For the 13th time this season the Hoyas hit the canvas, losing to St. John’s 59-56 in overtime Tuesday night, and there’s no doubt that Georgetown is now knocked out of any at-large discussion for the NCAA Tournament.

It was fitting for Georgetown’s NCAA Tournament hopes to die in a manner typical of nearly all their struggles this season. Even with a 15-point second half lead, the Hoyas managed to choke away a win in the stretch by missing free throws, failing to score on fastbreaks, allowing offensive rebounds and countering their confusion in the offensive end by falling in love with a three-point shot that did not love them back.

At least one, but usually a combination, of these vices proved Georgetown’s undoing all season long. Tuesday night, they all came back to haunt the Hoyas.

For the first 10 minutes of the second half, it appeared that the rout was on. Georgetown led 45-30 and hadn’t allowed a St. John’s field goal since before halftime. The Hoyas were having their way offensively, executing their schemes with a precision they had lacked since a monumental upset against Connecticut to start the Big East season. Then St. John’s switched their defensive set. They changed from a high pressure man-to-man defense to a 2-3 zone, to a 1-3-1 zone, shuffling their look with every Georgetown possession. It worked. Georgetown scored six more points for the remainder of the half.

Suddenly the precision offense was abandoned. Shooters settled for threes or turned the ball over. When the Hoyas turned St. John’s over – 14 steals on the night – Georgetown couldn’t convert on the other end, a very blunt answer to any fan believing the solution to the Hoyas’ woes was merely to let these athletes run free.

And the Red Storm got to work on the boards, muscling for loose balls and claiming a 46-25 rebounding edge on the night. None were more important than the offensive caroms that brought the Johnnies within two in the final seconds of regulation and then iced the game by making it a three-point margin with under 15 seconds in overtime.

The difference maker? Down the stretch, St. John’s hit its foul shots. The Hoyas missed nearly all of theirs.

All told it was one of the worst losses in the past decade for a Georgetown program that endured some doozies from 1999-2004.

So many times this season Georgetown has allowed its opponents to slip away in the second half. It happened in D.C. against Marquette most recently, but a five-point lead over a Top 20 team is hardly in the bag. It’s the losses against the least of the Big East that will relegate the Hoyas to the NIT.

Georgetown blew a seven point lead at Seton Hall and a 12-point lead against Cincinnati. Those second two teams are not exactly elite squads. Combine those wins with one Tuesday night and this is a much different season for the Hoyas.

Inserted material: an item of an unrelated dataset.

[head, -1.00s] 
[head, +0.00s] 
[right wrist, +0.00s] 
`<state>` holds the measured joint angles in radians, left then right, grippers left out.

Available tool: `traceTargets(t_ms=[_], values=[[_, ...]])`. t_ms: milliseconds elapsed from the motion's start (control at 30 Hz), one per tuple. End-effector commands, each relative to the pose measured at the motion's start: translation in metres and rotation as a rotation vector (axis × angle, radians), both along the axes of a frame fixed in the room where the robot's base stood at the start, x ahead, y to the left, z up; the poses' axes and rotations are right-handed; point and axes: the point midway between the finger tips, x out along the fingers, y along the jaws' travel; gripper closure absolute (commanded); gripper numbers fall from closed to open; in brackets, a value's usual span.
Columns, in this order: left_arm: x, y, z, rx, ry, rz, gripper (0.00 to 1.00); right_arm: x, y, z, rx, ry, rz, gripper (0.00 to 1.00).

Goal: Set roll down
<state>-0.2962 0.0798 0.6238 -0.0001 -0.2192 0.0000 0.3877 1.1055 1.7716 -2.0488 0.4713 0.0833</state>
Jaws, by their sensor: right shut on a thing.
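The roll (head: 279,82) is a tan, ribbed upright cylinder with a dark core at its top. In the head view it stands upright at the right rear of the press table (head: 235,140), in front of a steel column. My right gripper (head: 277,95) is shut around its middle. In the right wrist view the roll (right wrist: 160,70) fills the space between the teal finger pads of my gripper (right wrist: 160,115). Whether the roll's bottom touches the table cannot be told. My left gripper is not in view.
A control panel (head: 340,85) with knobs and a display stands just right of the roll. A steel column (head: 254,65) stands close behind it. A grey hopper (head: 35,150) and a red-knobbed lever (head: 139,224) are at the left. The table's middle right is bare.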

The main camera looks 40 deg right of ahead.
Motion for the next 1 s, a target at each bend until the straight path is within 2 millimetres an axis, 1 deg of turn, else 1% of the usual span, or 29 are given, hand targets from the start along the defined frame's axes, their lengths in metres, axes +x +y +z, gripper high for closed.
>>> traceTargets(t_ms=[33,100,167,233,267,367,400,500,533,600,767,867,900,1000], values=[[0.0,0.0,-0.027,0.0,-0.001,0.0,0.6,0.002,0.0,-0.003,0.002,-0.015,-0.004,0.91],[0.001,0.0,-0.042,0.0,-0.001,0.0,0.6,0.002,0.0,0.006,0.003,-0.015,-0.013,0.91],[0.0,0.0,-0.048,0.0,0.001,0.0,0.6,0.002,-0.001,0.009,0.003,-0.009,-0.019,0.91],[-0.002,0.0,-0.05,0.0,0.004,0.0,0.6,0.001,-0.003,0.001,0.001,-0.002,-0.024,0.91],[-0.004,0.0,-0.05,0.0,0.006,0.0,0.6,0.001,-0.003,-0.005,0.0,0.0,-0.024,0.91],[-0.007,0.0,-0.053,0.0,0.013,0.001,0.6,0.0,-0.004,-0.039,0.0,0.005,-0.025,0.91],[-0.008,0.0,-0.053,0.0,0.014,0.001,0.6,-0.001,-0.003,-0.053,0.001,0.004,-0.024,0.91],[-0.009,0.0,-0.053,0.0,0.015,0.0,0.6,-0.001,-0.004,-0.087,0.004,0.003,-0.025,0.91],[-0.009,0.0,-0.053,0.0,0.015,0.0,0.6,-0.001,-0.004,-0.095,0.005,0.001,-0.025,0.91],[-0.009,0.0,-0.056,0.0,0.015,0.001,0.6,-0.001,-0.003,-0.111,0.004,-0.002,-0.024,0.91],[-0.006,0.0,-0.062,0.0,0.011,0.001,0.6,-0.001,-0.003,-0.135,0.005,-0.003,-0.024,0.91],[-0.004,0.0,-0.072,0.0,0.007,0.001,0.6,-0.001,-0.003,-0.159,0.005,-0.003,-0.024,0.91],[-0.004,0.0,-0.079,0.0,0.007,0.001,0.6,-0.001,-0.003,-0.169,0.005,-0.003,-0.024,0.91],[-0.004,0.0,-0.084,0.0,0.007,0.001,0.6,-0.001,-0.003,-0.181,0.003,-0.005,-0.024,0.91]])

The part that stings the most is that the loss squanders a key win at Villanova that put the Hoyas back in the NCAA Tournament conversation.

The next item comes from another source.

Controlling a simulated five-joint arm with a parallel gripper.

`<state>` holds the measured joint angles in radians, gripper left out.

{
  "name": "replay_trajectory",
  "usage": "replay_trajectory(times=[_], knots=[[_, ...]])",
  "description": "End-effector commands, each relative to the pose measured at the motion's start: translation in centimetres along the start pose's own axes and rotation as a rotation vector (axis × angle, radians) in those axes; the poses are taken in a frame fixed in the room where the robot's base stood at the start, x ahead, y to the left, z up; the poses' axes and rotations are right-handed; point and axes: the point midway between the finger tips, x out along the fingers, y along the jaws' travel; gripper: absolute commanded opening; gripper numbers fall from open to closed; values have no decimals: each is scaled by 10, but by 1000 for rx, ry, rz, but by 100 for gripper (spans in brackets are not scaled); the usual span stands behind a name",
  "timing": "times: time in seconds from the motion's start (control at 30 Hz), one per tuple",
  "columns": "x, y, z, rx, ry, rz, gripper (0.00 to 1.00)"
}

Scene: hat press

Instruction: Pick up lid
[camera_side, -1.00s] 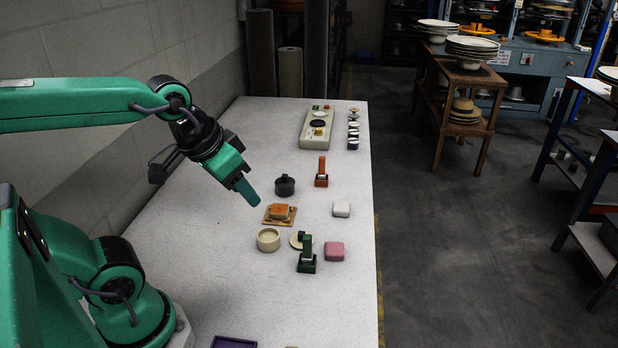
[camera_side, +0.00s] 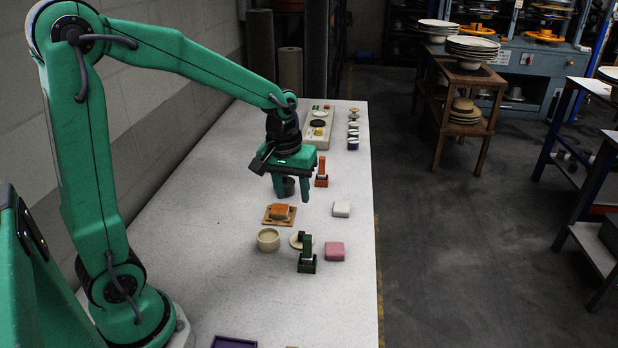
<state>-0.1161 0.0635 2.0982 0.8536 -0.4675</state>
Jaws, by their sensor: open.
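A round cream lid with a dark knob (camera_side: 295,242) appears to lie on the table, partly hidden behind a green stamp-like block (camera_side: 307,257). A cream round bowl (camera_side: 268,240), open at the top, stands just left of it. My gripper (camera_side: 290,195) points down with its two green fingers spread apart and nothing held between them. It is above the table, farther back than the lid.
An orange block on a wooden plate (camera_side: 279,213) lies in front of my gripper. A white block (camera_side: 341,209), a pink block (camera_side: 334,251) and an orange stamp-like block (camera_side: 321,176) stand nearby. A long tray (camera_side: 308,143) is at the back. The left of the table (camera_side: 200,220) is clear.

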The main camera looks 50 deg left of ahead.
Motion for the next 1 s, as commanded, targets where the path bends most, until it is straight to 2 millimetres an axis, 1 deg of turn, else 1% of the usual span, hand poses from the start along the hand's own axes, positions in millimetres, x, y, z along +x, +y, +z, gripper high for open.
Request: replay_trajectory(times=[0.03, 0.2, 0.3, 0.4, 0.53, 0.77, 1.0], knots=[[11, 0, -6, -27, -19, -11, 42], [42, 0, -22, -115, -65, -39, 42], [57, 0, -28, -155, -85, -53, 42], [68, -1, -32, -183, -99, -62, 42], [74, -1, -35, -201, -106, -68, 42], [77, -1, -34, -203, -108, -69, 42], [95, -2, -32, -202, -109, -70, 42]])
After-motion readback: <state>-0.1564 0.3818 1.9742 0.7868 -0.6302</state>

A little over a week ago, the NCAA Selection committee conducted a mock bracket exercise and placed Notre Dame into the field. Since that time, the Irish have lost two games and fallen out of the picture. Meanwhile, the Hoyas’ RPI profile was far better than that of the Irish, and their big wins – UConn, Memphis, Syracuse, Villanova – were far bigger as well. Had the Hoyas rattled off two wins over the bottom teams of the Big East to close out their regular season and start the Big East Tournament, they had a legitimate shot at making the field.

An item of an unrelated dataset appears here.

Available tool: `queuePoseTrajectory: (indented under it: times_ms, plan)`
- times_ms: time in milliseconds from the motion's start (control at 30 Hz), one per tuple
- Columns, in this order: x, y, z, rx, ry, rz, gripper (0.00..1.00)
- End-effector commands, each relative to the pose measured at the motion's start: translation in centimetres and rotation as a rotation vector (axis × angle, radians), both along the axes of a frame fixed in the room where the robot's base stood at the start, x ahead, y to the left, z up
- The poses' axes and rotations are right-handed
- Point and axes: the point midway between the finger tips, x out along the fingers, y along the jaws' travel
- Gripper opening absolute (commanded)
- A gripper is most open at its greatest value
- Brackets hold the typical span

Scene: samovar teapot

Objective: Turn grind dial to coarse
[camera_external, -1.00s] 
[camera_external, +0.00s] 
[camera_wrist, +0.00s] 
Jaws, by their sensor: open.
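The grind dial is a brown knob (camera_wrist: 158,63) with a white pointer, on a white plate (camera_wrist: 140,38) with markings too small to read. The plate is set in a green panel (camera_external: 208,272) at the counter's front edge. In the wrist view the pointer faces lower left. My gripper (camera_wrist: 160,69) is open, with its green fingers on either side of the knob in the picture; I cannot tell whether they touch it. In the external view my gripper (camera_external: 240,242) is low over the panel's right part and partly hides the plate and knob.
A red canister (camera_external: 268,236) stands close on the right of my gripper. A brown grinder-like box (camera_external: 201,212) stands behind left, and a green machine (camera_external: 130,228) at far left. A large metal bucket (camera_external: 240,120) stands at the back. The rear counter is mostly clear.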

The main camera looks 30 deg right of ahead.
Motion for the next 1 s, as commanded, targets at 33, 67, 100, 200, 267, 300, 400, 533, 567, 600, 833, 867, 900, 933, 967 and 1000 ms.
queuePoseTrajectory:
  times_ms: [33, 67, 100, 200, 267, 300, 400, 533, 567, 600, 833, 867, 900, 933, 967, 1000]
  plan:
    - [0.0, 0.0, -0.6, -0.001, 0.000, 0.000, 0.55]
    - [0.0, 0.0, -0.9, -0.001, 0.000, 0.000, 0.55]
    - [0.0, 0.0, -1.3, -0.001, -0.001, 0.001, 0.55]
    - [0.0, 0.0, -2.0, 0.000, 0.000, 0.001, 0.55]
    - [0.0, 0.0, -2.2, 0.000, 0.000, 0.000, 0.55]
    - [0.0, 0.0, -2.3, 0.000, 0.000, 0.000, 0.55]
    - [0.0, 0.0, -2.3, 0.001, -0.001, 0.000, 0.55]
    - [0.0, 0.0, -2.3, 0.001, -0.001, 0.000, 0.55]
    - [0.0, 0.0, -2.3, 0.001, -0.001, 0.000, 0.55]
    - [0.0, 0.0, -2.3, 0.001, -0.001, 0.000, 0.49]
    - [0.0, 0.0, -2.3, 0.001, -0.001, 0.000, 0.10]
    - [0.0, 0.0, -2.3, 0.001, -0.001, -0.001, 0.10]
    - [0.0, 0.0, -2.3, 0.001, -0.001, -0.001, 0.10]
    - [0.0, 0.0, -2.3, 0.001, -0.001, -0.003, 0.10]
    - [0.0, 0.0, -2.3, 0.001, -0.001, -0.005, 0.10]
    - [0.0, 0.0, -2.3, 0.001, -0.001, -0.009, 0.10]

Now, all those hopes are gone. Much like that 15-point second half lead.

This year’s Georgetown team has some tremendous athletes. The best they’ve had on the hilltop campus in years. However, there is more than freak athleticism to this game and that was evidenced last night.

Greg Monroe, projected by some as the second pick in this year’s NBA Draft, was repeatedly lifted from the game because he couldn’t handle his defensive assignment — 6-foot-6, 226-lb. forward Rob Thomas. This wasn’t former Big East Player of the Year Luke Harangody of the Fighting Irish, nor future Big East Player of the Year DeJuan Blair of Pittsburgh. It wasn’t even 7-foot-3 behemoth Hasheem Thabeet of Connecticut. It was St. John’s Rob Thomas, he of the 6.1 ppg and 3.3 rpg averages, who shares his name with the lead singer of pop band Matchbox 20. Thomas just wanted the ball more.

Monroe is a freshman, and freshman aren’t perfect. But this sort of thing does not happen No. 2 NBA Draft picks too frequently. Those who have been so quick to put Monroe on a pedestal should take note and readjust their expectations. He’s a great player, but he still has much to improve on. Particularly on the defensive end.

If Georgetown fans want to blame someone other than their favorite team for last night’s loss, they do have some fodder. With under 15 seconds left in regulation and the Hoyas up by two, a St. John’s player received a time out while he was in the air, falling out of bounds. Time outs cannot be awarded in such situations, but the referee did so anyway Tuesday night, caught completely ignorant about the rule.

Blowing that call in that situation is inexcusable … almost as inexcusable as blowing a 15-point second-half lead.